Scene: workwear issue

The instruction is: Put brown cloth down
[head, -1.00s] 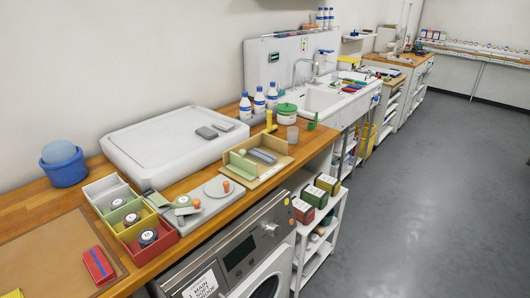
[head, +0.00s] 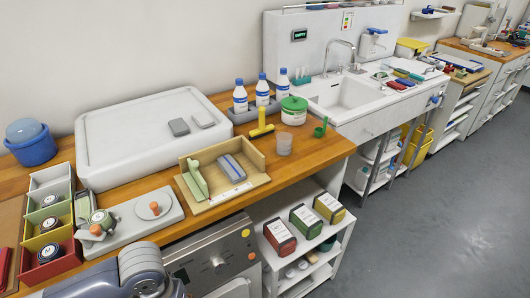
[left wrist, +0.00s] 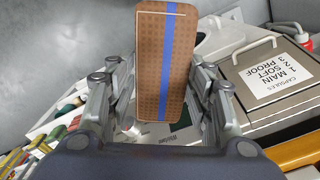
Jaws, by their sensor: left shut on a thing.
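The brown cloth (left wrist: 150,62), a folded block with a blue stripe, is between the fingers of my left gripper (left wrist: 158,75) in the left wrist view. The gripper is shut on it. In the head view part of my left arm shows at the bottom left, and neither the brown cloth nor the fingertips can be made out there. My right gripper is in neither view.
A wooden tray (head: 250,185) on the worktop holds a blue-grey striped block and a green piece. Sorting bins (head: 62,236) stand left.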

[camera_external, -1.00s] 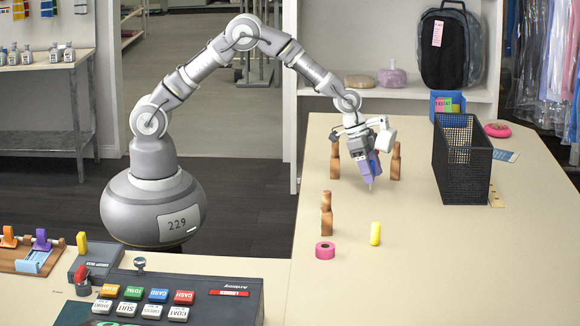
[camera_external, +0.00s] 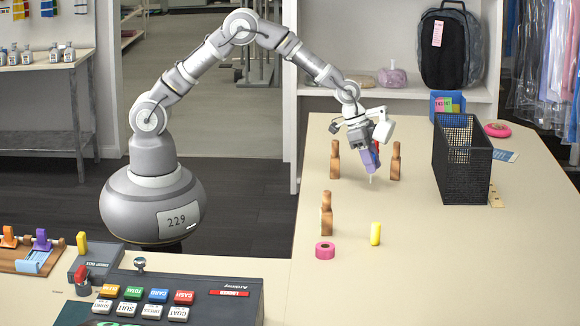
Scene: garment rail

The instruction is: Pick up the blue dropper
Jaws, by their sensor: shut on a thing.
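My gripper (camera_external: 370,163) is over the far part of the table and points down. It is shut on the blue dropper (camera_external: 371,178). The dropper's thin pale tip hangs below the blue-violet shape at the jaws, close above the tabletop. The jaws hide much of the dropper, and I cannot clearly tell finger from dropper body there.
Wooden bottle-shaped pieces stand left (camera_external: 335,160) and right (camera_external: 395,161) of my gripper, another (camera_external: 326,214) nearer. A pink tape roll (camera_external: 325,250) and yellow cylinder (camera_external: 375,234) are in front. A black mesh basket (camera_external: 462,178) stands right. The near right table is clear.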

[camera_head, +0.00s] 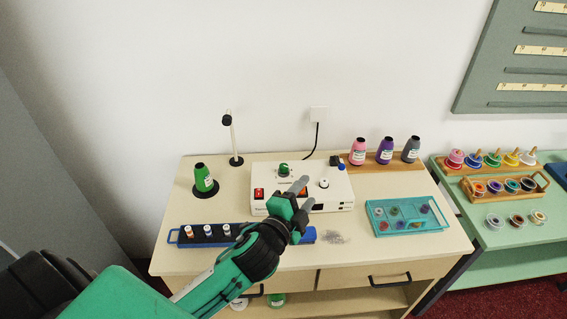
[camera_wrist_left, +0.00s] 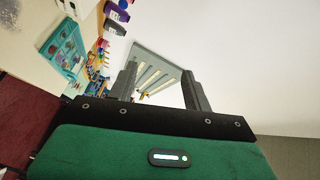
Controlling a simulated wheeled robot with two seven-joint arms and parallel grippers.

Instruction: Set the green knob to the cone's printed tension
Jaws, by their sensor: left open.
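The green knob (camera_head: 283,169) is on the top of a white machine (camera_head: 268,204) in the middle of the counter. A green thread cone (camera_head: 203,178) with a white label stands on a dark round base at the counter's left; its print is too small to read. My left gripper (camera_head: 304,193) is open and empty, in front of the machine's face, to the right of and below the knob in the picture. In the left wrist view the two dark fingers (camera_wrist_left: 160,90) stand apart with nothing between them. My right gripper does not show.
A blue rack (camera_head: 180,237) with small spools lies at the front left, partly behind my arm. Pink, purple and grey cones stand on a wooden board (camera_head: 384,167). A teal tray (camera_head: 409,229) sits at the right. A thread post (camera_head: 233,140) rises at the back.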

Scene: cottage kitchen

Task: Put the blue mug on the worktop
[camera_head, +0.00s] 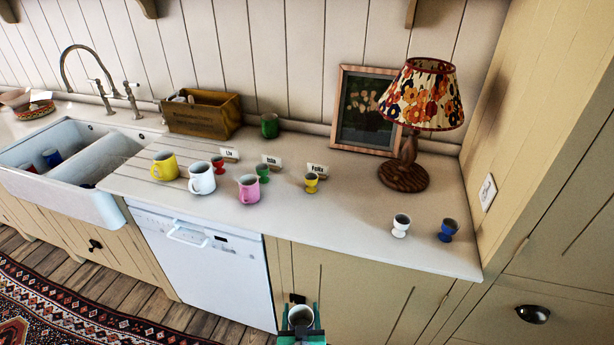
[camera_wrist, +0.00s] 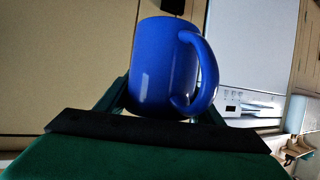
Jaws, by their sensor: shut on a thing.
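My gripper (camera_head: 301,332) is at the bottom of the head view, low in front of the cupboards and below the worktop's front edge. It is shut on the blue mug (camera_wrist: 158,62). In the wrist view the mug looks upright between the fingers, with its handle to the right. In the head view mainly the mug's round opening (camera_head: 300,316) shows; its blue side is hard to see. The worktop (camera_head: 340,225) is pale and runs from the sink to the tall cupboard on the right.
Yellow, white and pink mugs (camera_head: 250,189) stand left of centre, near name cards and egg cups (camera_head: 311,182). White and blue egg cups (camera_head: 447,230) stand at the right. A lamp (camera_head: 404,178) stands behind. The front middle worktop is clear. Red and blue things (camera_head: 52,157) lie in the sink.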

═══

Quote, without alteration, the lines running from the line containing "Task: Put the blue mug on the worktop" to the last line of the entries, and include no pictures.

» **Exercise response**
Task: Put the blue mug on the worktop
[camera_head, +0.00s] 
[camera_wrist, +0.00s] 
Jaws, by their sensor: shut on a thing.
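My gripper (camera_head: 301,332) is at the bottom of the head view, low in front of the cupboards and below the worktop's front edge. It is shut on the blue mug (camera_wrist: 158,62). In the wrist view the mug looks upright between the fingers, with its handle to the right. In the head view mainly the mug's round opening (camera_head: 300,316) shows; its blue side is hard to see. The worktop (camera_head: 340,225) is pale and runs from the sink to the tall cupboard on the right.
Yellow, white and pink mugs (camera_head: 250,189) stand left of centre, near name cards and egg cups (camera_head: 311,182). White and blue egg cups (camera_head: 447,230) stand at the right. A lamp (camera_head: 404,178) stands behind. The front middle worktop is clear. Red and blue things (camera_head: 52,157) lie in the sink.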

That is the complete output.